### Given request
Do any lines in the data below contain "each"? If so, copy every one of them.
___
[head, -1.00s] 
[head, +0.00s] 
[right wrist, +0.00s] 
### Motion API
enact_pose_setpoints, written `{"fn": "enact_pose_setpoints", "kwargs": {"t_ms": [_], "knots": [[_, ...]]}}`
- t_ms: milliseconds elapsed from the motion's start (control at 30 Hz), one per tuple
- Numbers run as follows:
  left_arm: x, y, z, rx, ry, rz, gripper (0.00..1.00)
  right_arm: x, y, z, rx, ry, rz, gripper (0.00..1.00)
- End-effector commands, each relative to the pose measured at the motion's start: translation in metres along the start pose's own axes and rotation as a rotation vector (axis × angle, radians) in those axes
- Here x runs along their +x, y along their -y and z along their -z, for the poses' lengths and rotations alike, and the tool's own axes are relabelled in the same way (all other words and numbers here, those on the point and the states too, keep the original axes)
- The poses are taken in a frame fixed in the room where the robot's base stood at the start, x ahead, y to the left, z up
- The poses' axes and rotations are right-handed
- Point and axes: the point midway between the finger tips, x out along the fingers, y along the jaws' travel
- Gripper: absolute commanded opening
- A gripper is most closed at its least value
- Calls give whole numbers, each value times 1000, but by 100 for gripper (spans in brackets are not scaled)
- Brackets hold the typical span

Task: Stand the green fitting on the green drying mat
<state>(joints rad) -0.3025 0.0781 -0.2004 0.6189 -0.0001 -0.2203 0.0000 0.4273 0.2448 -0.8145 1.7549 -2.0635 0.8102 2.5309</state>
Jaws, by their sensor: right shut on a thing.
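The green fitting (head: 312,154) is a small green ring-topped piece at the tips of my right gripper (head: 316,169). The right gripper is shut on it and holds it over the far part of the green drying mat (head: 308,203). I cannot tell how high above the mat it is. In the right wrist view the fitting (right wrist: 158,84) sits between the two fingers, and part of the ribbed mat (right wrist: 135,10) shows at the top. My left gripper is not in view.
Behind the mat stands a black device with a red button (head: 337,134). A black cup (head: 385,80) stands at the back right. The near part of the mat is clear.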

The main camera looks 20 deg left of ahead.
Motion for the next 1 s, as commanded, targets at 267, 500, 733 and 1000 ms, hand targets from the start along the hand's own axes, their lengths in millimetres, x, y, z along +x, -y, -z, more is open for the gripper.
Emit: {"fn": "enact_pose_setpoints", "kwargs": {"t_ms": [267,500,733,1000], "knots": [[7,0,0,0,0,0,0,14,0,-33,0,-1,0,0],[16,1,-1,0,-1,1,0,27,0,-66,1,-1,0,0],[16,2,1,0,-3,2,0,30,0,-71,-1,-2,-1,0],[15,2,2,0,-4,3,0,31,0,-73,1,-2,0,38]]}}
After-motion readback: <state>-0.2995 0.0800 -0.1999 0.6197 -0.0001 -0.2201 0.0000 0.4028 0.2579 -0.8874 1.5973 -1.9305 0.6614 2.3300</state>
___
### Answer below
- End-effector commands, each relative to the pose measured at the motion's start: translation in metres along the start pose's own axes and rotation as a rotation vector (axis × angle, radians) in those axes
- Calls give whole numbers, each value times 1000, but by 100 for gripper (spans in brackets are not scaled)

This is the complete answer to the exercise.